⟨

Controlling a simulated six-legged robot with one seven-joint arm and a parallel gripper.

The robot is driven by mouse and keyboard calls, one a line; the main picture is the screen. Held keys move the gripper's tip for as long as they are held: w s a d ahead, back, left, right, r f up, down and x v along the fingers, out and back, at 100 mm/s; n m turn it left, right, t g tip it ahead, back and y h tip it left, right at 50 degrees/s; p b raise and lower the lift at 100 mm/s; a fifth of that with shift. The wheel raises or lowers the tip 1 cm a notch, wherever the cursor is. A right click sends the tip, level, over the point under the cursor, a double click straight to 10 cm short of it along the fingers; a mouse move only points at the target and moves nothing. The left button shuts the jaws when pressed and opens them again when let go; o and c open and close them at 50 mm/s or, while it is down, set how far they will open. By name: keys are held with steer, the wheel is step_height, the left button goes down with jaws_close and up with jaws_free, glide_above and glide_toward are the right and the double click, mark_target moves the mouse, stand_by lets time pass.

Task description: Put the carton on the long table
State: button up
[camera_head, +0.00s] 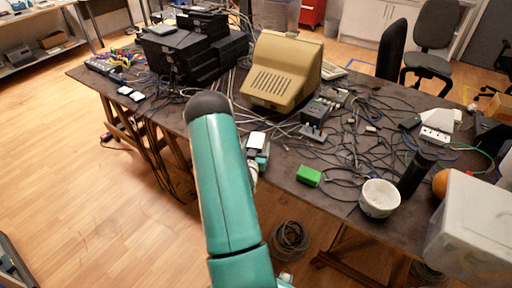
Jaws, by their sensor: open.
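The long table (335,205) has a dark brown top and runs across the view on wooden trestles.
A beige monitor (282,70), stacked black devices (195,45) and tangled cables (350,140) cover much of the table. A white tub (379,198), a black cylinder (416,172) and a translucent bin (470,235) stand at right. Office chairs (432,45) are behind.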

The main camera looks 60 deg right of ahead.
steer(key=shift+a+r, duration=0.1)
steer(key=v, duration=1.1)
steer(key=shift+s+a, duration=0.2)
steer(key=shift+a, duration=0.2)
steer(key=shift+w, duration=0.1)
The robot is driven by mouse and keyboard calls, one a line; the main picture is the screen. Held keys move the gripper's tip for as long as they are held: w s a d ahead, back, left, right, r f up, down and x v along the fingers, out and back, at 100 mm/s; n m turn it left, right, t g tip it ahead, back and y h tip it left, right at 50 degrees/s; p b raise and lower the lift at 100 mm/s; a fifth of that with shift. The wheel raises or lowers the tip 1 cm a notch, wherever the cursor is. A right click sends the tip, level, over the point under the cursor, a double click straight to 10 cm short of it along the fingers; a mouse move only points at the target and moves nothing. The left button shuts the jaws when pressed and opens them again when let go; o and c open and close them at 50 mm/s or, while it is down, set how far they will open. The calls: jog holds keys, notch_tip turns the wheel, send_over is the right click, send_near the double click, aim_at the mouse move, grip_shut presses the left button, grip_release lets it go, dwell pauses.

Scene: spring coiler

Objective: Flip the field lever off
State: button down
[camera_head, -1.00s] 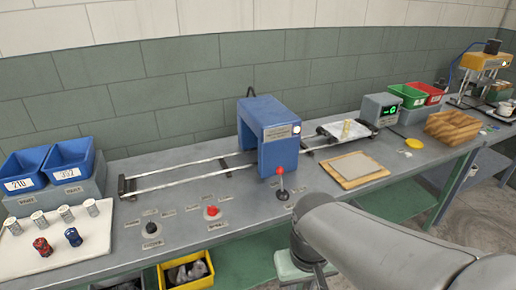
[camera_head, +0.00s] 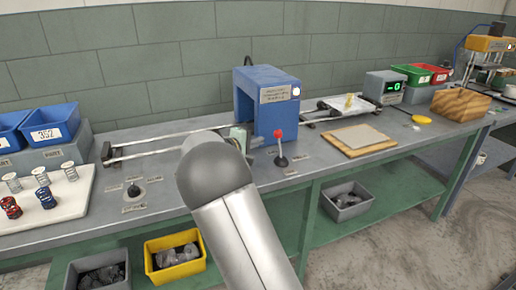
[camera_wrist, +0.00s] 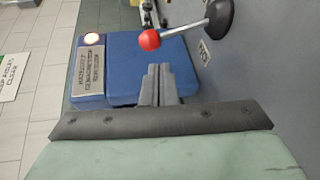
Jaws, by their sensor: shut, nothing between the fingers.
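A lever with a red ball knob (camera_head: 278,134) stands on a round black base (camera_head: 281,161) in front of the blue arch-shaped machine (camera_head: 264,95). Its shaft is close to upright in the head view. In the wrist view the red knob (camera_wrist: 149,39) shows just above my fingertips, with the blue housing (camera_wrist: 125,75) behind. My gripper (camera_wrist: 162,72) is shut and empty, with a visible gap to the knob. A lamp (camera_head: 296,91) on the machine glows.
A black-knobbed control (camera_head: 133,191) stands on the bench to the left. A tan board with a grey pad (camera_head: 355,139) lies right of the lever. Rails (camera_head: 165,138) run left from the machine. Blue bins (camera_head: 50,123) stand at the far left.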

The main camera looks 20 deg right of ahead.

⟩

→ **Challenge**
Drop the images and output only the lines from the one that contains "The main camera looks 60 deg right of ahead." to the one that contains "[camera_wrist, +0.00s]", both included.

→ **Output for this exercise**
The main camera looks 60 deg right of ahead.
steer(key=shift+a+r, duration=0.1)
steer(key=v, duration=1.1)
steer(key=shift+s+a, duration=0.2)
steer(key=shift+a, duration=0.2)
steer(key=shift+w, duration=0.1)
The robot is driven by mouse and keyboard calls, one a line; the main picture is the screen. Held keys move the gripper's tip for as long as they are held: w s a d ahead, back, left, right, r f up, down and x v along the fingers, out and back, at 100 mm/s; n m turn it left, right, t g tip it ahead, back and y h tip it left, right at 50 degrees/s; p b raise and lower the lift at 100 mm/s; a fifth of that with shift. The wheel raises or lowers the tip 1 cm a notch, wherever the cursor is. A right click sends the tip, level, over the point under the cursor, a double click straight to 10 cm short of it along the fingers; a mouse move only points at the target and moves nothing. The left button shuts the jaws when pressed and opens them again when let go; o and c open and close them at 50 mm/s or, while it is down, set how far they will open. The calls: jog holds keys, notch_tip turns the wheel, send_over is the right click, send_near the double click, aim_at the mouse move, grip_shut presses the left button, grip_release lets it go, dwell pauses.

Scene: spring coiler

Objective: Flip the field lever off
State: button down
[camera_head, -1.00s] 
[camera_head, +0.00s] 
[camera_wrist, +0.00s] 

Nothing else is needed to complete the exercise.